10. An electrical contact according to claim 7, including a second winding constituted by an additional solid part, which comprises two cylindrical portions and an annular ring that is not looped and that is centered on the two cylindrical portions, each end of the non-looped ring being fastened by an arm to one of the cylindrical portions, the arrangement of this additional part being such that the two cylindrical portions are centered on the longitudinal axis Y and the annular ring arranged concentrically with the first winding, one of the cylindrical portions being fastened to the mechanical connection portion and the other of the cylindrical portions being fastened to the circular contact plate, the hollow of the first winding and the space between the annular ring and the two cylindrical portions being empty of material.

11. An electrical contact according to claim 7, wherein the outside diameter of the first winding and of the circular plate lies in the range 90 mm to 150 mm.

12. A medium-voltage vacuum circuit-breaker, including at least one electrical contact, for a medium-voltage vacuum circuit-breaker, the contact extending along a longitudinal axis Y and comprising:

a mechanical connection portion that extends along the longitudinal axis Y; and

a contact body that includes:

a first winding according to claim 1; and

13. A vacuum circuit-breaker according to claim 12 comprising a pair of electrical contacts with a stationary contact and a movable contact.

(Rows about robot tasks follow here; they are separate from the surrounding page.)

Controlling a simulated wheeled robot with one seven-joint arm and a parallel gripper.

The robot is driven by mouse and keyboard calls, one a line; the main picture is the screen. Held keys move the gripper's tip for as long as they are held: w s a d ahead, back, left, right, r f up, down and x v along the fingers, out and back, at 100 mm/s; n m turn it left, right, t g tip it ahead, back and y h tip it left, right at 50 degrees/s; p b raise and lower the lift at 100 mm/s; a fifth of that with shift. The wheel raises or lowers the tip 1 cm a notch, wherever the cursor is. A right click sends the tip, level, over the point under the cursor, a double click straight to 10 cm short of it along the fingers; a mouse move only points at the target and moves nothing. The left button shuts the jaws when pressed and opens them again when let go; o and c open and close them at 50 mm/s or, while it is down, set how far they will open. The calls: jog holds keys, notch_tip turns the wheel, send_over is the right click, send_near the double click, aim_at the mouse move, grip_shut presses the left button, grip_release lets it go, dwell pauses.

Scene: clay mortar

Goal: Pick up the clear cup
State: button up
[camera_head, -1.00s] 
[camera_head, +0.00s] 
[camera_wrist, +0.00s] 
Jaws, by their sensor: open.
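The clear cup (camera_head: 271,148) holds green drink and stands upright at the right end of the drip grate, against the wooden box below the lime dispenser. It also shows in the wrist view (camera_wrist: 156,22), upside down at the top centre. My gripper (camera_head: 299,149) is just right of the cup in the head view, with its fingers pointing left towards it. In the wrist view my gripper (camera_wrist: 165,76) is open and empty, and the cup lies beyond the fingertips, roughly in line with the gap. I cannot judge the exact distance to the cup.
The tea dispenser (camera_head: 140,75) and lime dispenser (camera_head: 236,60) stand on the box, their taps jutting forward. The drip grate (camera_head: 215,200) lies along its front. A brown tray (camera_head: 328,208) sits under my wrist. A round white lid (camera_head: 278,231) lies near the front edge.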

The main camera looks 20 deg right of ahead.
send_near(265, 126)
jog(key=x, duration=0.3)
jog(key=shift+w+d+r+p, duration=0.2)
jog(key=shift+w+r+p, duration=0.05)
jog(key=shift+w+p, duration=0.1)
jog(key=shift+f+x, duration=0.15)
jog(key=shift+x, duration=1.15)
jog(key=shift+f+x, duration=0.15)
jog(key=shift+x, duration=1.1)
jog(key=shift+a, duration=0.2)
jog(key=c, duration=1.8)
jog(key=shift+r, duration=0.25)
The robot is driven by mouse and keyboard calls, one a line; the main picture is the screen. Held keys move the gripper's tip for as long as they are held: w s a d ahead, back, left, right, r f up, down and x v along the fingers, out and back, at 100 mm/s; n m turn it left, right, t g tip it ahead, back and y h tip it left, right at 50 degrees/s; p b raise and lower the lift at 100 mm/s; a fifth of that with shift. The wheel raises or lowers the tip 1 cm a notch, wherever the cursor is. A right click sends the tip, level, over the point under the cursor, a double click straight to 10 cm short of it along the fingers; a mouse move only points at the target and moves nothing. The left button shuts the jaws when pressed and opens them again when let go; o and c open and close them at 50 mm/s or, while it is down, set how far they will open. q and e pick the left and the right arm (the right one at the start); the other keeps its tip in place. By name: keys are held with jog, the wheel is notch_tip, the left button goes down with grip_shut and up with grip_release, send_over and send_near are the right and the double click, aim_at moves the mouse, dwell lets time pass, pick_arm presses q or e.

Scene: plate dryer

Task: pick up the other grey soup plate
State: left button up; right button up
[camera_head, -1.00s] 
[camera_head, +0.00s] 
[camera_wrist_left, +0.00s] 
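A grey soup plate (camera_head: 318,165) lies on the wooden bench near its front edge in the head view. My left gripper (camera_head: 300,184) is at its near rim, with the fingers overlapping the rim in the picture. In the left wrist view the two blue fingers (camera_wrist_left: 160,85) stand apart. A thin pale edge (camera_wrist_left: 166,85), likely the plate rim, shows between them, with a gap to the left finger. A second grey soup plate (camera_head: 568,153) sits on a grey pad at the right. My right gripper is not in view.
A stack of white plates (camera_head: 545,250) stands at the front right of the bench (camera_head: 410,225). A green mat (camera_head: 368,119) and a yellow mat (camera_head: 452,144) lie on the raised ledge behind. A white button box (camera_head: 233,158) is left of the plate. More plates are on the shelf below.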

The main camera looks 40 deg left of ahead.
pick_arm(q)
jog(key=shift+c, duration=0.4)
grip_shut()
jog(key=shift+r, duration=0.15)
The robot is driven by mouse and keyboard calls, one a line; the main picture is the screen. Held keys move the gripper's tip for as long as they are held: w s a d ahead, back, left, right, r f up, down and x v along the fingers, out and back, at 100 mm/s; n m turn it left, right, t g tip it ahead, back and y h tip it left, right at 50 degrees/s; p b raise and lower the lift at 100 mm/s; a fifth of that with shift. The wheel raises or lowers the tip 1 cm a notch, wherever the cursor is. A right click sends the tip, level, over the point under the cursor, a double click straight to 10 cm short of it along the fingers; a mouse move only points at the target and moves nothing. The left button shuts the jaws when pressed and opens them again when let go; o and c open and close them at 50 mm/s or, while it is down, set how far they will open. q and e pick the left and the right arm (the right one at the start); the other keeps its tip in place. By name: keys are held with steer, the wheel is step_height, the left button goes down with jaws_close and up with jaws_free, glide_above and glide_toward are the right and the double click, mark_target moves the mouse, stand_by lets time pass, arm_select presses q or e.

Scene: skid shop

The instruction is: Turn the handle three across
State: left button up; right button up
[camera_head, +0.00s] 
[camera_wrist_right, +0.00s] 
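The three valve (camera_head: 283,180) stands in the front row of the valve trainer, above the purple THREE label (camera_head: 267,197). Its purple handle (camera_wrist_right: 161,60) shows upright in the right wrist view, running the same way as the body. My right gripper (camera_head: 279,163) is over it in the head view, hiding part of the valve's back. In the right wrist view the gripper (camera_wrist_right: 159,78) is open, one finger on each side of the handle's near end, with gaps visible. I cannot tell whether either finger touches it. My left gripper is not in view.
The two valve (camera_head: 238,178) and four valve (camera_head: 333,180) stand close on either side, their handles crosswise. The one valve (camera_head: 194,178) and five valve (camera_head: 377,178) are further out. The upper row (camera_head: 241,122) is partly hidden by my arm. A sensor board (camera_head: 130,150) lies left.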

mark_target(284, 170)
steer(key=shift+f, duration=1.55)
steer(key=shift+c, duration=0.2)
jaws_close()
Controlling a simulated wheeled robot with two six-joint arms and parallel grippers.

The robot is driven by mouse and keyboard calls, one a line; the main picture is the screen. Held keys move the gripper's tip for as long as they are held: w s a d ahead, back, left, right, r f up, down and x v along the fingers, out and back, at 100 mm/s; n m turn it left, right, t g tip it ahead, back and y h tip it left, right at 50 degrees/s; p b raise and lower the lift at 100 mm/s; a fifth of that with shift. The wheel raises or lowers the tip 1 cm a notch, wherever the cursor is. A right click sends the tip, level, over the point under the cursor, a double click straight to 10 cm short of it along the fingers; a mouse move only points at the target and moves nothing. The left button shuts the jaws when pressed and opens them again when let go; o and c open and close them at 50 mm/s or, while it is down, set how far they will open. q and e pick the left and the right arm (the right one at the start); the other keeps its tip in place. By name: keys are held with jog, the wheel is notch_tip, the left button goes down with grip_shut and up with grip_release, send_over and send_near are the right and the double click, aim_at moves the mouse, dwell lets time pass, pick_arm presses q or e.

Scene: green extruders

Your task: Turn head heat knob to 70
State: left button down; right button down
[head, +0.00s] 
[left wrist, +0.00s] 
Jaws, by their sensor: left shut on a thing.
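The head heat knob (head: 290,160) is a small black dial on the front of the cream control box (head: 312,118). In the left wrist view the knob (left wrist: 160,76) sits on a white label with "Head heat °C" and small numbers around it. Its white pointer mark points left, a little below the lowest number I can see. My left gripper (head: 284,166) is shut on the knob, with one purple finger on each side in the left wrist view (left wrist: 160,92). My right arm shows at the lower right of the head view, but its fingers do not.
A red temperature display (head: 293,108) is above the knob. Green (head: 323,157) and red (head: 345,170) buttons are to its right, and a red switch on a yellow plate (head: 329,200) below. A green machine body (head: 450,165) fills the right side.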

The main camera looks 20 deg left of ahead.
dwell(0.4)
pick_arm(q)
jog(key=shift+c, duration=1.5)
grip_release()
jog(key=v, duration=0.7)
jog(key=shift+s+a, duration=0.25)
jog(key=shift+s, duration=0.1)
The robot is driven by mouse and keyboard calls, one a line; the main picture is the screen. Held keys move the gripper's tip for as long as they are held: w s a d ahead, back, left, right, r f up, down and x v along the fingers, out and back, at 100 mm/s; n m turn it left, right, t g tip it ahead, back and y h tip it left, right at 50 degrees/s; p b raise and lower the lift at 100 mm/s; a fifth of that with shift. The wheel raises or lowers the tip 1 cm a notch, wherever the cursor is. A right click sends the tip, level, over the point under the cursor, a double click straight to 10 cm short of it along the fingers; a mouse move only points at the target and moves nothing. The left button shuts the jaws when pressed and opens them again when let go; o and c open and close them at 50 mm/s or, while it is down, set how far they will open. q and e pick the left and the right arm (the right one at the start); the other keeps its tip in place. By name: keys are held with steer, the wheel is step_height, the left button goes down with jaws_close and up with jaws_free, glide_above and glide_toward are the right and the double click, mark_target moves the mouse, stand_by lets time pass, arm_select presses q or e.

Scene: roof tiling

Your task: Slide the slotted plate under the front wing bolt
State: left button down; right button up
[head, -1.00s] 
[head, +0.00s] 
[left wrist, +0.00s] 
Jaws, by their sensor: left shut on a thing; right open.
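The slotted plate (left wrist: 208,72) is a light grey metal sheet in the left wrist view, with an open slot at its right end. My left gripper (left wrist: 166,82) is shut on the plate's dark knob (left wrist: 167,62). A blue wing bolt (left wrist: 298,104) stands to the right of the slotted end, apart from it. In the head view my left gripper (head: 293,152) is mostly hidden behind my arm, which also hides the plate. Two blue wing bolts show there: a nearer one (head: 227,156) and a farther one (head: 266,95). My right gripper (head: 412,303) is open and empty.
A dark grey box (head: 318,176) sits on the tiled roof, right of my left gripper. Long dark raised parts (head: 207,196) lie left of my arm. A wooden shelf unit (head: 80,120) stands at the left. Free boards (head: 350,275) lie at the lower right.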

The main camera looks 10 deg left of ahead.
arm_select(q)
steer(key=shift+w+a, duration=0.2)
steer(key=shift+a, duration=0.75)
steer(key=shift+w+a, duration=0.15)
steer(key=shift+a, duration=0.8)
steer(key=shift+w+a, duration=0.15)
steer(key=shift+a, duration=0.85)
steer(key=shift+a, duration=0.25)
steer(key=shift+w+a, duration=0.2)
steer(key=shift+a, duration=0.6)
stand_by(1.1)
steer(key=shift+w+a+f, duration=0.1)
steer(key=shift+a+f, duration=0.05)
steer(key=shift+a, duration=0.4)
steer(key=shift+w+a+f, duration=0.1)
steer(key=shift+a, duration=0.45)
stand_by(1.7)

14. A circuit-breaker, such as an AC generator disconnector circuit-breaker including at least one vacuum circuit-breaker, including at least one electrical contact, for a medium-voltage vacuum circuit-breaker, the contact extending along a longitudinal axis Y and comprising:

a mechanical connection portion that extends along the longitudinal axis Y; and

a contact body that includes:

a first winding according to claim 1; and

15. A vacuum circuit-breaker according to claim 12 through which a short-circuit current flows in the event of a fault, and where appropriate through which the nominal load current flows.